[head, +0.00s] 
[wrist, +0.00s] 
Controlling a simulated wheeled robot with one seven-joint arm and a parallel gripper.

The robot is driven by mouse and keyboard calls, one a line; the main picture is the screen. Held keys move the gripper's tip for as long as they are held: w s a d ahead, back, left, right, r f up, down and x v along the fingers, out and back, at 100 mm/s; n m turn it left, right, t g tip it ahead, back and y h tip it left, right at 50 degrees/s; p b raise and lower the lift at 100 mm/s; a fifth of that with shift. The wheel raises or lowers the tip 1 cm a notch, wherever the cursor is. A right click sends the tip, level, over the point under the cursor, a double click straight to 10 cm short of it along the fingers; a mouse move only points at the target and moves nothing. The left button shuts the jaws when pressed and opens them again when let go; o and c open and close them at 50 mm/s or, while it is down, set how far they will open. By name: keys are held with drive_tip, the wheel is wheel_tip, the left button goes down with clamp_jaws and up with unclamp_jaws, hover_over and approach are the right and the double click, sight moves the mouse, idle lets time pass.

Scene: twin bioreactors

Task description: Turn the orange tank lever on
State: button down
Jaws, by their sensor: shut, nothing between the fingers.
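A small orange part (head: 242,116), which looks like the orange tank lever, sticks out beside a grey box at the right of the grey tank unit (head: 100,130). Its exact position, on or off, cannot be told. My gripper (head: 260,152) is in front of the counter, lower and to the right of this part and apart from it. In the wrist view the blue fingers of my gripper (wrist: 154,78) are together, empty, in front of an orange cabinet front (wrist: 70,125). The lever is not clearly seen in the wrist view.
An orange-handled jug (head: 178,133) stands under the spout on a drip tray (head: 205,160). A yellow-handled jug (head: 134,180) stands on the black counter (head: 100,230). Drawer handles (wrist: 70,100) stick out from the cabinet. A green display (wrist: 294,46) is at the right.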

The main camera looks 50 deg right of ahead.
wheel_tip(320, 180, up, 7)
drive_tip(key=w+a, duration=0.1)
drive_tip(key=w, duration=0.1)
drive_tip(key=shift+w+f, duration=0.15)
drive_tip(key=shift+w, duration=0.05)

· · · ·

Working from the material above, retype it in its entirety without change.

▶ [Finished task]
[head, +0.00s] 
[wrist, +0.00s] 
Controlling a simulated wheeled robot with one seven-joint arm and a parallel gripper.

The robot is driven by mouse and keyboard calls, one a line; the main picture is the screen. Held keys move the gripper's tip for as long as they are held: w s a d ahead, back, left, right, r f up, down and x v along the fingers, out and back, at 100 mm/s; n m turn it left, right, t g tip it ahead, back and y h tip it left, right at 50 degrees/s; p b raise and lower the lift at 100 mm/s; a fifth of that with shift. The wheel raises or lowers the tip 1 cm a notch, wherever the cursor is. A right click sends the tip, level, over the point under the cursor, a double click straight to 10 cm short of it along the fingers; a mouse move only points at the target and moves nothing. The left button shuts the jaws when pressed and opens them again when let go; o and c open and close them at 50 mm/s or, while it is down, set how far they will open. By name: keys are held with drive_tip, the wheel is wheel_tip, the left button goes down with clamp_jaws and up with unclamp_jaws, hover_over and approach are the right and the double click, sight moves the mouse, idle lets time pass.

Scene: twin bioreactors

Task description: Turn the orange tank lever on
State: button down
Jaws, by their sensor: shut, nothing between the fingers.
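A small orange part (head: 242,116), which looks like the orange tank lever, sticks out beside a grey box at the right of the grey tank unit (head: 100,130). Its exact position, on or off, cannot be told. My gripper (head: 260,152) is in front of the counter, lower and to the right of this part and apart from it. In the wrist view the blue fingers of my gripper (wrist: 154,78) are together, empty, in front of an orange cabinet front (wrist: 70,125). The lever is not clearly seen in the wrist view.
An orange-handled jug (head: 178,133) stands under the spout on a drip tray (head: 205,160). A yellow-handled jug (head: 134,180) stands on the black counter (head: 100,230). Drawer handles (wrist: 70,100) stick out from the cabinet. A green display (wrist: 294,46) is at the right.

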The main camera looks 50 deg right of ahead.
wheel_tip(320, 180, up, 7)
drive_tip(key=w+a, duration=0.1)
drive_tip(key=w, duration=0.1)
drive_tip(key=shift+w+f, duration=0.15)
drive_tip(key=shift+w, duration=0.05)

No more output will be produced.